Agnes Grey, by Anne Bronte, is a quintessential ode to upper middle class life. Agnes is one of two daughters born into the odd coupling of a spirited squire-man's daughter and a clergyman within the countryside of Northern England. "Of six children, my sister Mary and myself were the only two that survived the perils of infancy and early childhood."
Agnes continues to describe her childhood as one of protected sensibilities, as "father, mother and sister, all combined to spoil me - not by foolish indulgence to render me factious and ungovernable, but by ceaseless kindness..."
The glass globe of the Grey's family life is shattered, when Agnes's father, bent on securing a more formidable family fortune gives all the household income to a passing ship merchant, who promises to return to the family double the investment. Agnes must then leave her family encompassment of endless compassion, as she knows it, to protect herself and them in her father's financially related absence, because the family's fortunes had sunk into the ocean along with the merchant himself.
Agnes and her sister had spent many a happy hour traversing the moors; dreaming of what the riches could bring them. And when news of the sunken ship enters the family, Agnes's father, "was completely overwhelmed by the calamity." Her sister, Mary, is similar to the father and more of a moody and delicate nature. It is up to Agnes and her skill set to repair the family's station, or at least keep them from imploding toward the poorhouse, which was not uncommon to happen to families during the Victorian period.

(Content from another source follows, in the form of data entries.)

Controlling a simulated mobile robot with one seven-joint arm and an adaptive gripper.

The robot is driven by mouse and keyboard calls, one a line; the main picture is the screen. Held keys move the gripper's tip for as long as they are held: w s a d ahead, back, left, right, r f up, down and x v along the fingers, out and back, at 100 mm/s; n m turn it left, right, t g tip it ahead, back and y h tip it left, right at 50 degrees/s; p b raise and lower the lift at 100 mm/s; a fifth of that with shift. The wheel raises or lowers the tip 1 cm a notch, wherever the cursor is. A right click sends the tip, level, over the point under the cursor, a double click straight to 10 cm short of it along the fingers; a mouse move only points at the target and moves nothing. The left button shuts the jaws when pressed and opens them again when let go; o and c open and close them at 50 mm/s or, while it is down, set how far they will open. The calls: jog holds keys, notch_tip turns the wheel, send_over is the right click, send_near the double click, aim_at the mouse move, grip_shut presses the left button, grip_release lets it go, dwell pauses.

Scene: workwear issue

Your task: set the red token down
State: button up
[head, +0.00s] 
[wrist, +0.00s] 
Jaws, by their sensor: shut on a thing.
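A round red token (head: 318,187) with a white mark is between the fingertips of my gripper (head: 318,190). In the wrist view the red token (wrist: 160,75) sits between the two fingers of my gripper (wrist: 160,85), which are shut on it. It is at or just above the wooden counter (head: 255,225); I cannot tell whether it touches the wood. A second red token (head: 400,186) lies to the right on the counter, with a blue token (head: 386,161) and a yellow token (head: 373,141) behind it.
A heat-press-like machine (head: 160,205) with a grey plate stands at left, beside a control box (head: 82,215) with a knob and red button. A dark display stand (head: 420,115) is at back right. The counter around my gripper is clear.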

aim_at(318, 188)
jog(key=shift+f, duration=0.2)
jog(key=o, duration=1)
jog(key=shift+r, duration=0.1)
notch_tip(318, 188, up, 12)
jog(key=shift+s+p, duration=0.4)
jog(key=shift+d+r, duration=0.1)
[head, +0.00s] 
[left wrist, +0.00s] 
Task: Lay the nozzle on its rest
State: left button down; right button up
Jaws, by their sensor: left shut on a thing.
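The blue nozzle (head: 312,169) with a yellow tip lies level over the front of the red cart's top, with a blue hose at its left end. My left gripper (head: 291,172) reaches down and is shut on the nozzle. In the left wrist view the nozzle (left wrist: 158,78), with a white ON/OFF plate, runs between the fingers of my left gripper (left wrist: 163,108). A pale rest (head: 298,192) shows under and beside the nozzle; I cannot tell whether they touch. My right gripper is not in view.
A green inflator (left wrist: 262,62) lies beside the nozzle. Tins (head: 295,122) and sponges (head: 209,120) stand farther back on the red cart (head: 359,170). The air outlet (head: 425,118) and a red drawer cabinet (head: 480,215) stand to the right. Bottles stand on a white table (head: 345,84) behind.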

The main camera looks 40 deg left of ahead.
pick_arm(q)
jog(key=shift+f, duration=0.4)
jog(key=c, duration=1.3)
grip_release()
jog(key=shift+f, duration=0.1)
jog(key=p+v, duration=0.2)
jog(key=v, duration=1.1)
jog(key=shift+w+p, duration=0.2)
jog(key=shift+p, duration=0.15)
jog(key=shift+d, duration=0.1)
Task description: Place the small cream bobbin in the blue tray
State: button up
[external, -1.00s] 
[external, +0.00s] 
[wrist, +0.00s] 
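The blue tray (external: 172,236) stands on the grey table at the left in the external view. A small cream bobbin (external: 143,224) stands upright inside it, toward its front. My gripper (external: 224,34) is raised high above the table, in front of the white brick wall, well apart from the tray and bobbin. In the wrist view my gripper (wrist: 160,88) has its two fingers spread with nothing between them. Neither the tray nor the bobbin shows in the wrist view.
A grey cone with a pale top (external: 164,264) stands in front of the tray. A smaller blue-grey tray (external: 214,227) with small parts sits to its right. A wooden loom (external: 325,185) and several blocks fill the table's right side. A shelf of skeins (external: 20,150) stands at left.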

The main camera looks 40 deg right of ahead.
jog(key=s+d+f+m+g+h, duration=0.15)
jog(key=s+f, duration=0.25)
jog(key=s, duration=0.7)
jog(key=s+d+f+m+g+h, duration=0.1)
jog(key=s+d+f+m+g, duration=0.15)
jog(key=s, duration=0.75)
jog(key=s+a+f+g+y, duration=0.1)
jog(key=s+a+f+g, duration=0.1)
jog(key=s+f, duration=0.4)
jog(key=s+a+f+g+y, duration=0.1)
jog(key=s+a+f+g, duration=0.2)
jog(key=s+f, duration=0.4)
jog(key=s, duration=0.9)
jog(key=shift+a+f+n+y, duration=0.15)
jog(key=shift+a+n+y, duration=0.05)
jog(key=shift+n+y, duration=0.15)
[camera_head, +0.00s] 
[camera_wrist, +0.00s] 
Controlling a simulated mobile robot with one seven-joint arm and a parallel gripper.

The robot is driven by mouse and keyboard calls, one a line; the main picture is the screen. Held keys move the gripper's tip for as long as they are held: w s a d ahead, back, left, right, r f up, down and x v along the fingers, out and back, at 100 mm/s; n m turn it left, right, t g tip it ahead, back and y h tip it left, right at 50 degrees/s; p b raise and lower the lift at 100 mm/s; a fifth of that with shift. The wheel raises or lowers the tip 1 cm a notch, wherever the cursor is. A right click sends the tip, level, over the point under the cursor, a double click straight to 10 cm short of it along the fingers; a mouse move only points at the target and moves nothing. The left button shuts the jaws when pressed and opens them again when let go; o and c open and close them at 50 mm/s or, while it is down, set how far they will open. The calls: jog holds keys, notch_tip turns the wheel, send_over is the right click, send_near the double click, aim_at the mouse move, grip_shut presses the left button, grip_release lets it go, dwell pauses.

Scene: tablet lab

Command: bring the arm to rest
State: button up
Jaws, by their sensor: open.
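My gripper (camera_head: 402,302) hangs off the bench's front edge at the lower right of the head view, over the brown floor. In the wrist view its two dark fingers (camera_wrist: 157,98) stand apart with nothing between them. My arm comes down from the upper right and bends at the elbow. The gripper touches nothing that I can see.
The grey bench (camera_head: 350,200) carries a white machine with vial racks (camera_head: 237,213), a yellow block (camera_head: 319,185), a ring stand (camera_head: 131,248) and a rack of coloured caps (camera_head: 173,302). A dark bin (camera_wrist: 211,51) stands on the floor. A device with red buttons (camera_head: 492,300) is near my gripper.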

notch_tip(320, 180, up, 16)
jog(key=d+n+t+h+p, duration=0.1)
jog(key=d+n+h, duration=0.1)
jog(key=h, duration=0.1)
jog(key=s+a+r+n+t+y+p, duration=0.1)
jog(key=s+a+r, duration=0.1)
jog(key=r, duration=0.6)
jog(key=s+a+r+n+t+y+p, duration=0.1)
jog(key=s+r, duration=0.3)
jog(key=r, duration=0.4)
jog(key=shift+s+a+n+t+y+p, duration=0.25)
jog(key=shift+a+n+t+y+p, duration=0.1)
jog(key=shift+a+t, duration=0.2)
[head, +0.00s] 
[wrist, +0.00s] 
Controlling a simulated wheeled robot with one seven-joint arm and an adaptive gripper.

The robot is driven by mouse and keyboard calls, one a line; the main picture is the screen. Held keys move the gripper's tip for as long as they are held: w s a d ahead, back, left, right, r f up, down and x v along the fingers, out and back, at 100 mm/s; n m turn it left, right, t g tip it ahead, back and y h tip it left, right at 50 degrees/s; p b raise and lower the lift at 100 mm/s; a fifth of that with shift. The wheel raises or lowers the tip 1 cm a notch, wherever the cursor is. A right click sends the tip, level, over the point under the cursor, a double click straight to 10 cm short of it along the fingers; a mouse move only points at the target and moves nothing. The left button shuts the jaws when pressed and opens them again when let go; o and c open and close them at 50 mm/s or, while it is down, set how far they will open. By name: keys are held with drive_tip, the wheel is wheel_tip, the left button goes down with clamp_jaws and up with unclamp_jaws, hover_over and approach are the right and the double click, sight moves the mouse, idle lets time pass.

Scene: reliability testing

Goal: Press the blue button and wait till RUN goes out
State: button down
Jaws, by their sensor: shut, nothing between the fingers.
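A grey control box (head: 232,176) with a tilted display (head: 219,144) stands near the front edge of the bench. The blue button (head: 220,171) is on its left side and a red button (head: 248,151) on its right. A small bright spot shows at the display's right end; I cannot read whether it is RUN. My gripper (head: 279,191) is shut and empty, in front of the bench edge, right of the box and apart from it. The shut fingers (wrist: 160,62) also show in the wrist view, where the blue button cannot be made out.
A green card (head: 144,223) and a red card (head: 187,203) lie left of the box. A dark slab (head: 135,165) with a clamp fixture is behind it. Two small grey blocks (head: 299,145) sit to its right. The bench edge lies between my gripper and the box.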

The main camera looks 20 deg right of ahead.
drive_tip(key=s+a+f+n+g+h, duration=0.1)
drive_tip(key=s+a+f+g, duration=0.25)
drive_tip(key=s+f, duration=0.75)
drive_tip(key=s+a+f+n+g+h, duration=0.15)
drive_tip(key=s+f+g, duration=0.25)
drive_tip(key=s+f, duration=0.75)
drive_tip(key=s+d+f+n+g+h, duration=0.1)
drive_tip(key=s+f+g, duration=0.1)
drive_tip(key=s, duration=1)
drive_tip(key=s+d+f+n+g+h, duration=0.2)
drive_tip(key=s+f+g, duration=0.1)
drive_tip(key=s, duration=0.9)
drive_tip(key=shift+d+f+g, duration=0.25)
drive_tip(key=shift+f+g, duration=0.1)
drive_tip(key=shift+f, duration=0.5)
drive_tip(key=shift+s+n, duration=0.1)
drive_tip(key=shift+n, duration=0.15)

So, Agnes begins the type of work befitting for an unusually well educated, as well as highly bright, middle class girl. She hires out as a governess and enters the world of psychological abuse according to the standards of creepy rich people. (No one captures psychological abuse quite like the Bronte sisters).
For the sake of exemplification, shall we begin with her less than lovely charge Tom and his equally deviant sister Mary Ann? " 'I observed, on the grass about his garden, certain apparatus of sticks and cord, and asked what they were.
'Traps for birds.'
'Why do you catch them?'
'Papa says they do harm.'
'And what do you do with them, when you catch them?'
'Different things. Sometimes I give them to the cat; sometimes I cut them in pieces with my penknife; but the next, I mean to roast alive.'
'And why do you mean to do such a horrible thing?'
'For two reasons; first to see how long it will live - and then, to see what it will taste like.' "
The parents of these odious beings insist they simply need a firmer governess, though Agnes is not allowed to discipline them. She is relieved of her post after several months with the family.
But she soon hires out again to the Murray family, with abilities to teach music, singing, drawing, French, Latin and German. She remains with the next family for years and is witness to their cold unfeeling world and all its wasteful sadnesses. Agnes is also given the conundrum of having to tutor children who hate to sit down to learn anything and recite Latin while staring out the window, not caring what anything they are learning about means. Agnes values education greatly and is forced to try to share her world with charges who have no sense of value nor attention span.
The two Murray daughters, Rosalie and Matilda, tell whatever lies they feel like to men interested in Agnes, as god forbid Agnes should have a man love her. But eventually Agnes does marry (after the Murray children are grown) and happily so. Her husband is not rich, but she and her husband are friends. They are also never in want and even have enough to put a little aside for the children every year.